Preheat the oven to 400°F (200°C). Line a baking sheet with parchment paper.
Clean the portobello caps with a damp cloth, removing any dirt. Carefully remove the stems and gills using a spoon to create space for the filling.
In a skillet over medium heat, add the olive oil. Once hot, sauté the minced garlic until fragrant, about 30 seconds. Add the chopped spinach and cook until wilted, approximately 2-3 minutes. Season with salt and pepper. Remove from heat and let cool slightly.
In a mixing bowl, combine the sautéed spinach and garlic with the torn burrata cheese. Gently mix until just combined.
Place the portobello caps on the prepared baking sheet, gill side up. Generously fill each cap with the burrata and spinach mixture, mounding it slightly.
Bake in the preheated oven for 15-20 minutes, or until the mushrooms are tender and the cheese is slightly golden.
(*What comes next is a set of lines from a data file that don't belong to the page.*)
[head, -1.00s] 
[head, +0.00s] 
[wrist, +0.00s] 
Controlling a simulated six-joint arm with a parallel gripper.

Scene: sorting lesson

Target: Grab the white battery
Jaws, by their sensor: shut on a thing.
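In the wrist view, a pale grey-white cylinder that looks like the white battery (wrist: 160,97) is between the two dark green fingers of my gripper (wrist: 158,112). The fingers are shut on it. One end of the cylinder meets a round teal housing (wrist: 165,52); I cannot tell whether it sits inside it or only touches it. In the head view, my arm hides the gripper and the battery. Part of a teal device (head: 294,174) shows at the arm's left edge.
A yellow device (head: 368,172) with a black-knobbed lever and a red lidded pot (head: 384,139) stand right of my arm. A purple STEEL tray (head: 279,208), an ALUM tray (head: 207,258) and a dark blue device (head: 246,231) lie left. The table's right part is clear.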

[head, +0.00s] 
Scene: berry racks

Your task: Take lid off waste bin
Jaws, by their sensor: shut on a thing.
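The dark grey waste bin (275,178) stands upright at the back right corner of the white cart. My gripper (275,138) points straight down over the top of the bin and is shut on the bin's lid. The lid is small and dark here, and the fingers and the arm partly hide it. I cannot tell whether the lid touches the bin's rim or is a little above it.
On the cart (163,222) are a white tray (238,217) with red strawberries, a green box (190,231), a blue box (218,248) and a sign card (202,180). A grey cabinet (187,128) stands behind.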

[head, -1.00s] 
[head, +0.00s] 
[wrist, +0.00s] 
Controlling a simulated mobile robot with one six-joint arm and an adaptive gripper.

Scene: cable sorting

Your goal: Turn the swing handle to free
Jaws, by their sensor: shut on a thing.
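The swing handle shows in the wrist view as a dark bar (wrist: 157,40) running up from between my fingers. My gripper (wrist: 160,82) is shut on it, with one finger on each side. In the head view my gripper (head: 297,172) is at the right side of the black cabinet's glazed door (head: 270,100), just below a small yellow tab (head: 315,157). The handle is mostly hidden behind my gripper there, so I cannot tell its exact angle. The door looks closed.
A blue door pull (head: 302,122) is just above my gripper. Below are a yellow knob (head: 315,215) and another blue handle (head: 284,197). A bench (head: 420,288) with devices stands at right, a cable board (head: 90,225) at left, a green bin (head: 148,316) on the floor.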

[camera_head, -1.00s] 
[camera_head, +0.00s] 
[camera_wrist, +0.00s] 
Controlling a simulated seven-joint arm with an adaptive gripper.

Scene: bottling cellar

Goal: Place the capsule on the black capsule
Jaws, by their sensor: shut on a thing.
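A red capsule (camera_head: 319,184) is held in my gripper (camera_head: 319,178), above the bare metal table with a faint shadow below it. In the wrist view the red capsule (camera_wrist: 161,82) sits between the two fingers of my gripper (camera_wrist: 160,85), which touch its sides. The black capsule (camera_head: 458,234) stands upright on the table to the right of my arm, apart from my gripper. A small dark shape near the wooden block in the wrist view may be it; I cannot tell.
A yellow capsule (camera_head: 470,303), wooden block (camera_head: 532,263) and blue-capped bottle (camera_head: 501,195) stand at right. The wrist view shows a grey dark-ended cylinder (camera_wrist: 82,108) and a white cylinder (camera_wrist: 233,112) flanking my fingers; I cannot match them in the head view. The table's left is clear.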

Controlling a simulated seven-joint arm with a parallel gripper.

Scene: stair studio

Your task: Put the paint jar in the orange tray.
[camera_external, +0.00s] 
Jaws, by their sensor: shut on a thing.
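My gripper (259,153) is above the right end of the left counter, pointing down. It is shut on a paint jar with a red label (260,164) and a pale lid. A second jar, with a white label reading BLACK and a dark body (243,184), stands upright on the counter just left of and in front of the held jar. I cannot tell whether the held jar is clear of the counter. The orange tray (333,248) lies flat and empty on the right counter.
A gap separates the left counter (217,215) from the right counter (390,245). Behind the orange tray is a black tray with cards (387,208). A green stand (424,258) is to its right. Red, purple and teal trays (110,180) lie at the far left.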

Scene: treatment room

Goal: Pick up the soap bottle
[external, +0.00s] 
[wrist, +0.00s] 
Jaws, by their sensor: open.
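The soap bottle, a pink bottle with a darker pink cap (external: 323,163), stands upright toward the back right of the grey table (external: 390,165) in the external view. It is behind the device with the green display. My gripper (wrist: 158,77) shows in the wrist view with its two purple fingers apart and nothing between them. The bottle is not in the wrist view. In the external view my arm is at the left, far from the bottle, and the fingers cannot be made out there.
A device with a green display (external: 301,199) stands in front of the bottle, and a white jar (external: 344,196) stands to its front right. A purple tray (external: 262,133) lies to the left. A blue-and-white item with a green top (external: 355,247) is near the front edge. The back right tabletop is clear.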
While the mushrooms are baking, prepare the balsamic glaze. In a small saucepan, combine the balsamic vinegar and honey. Bring to a simmer over medium heat and reduce until thickened, about 5-7 minutes. Remove from heat and let cool slightly.
Once the portobello caps are done, remove them from the oven and drizzle with the balsamic glaze. Garnish with fresh basil leaves before serving.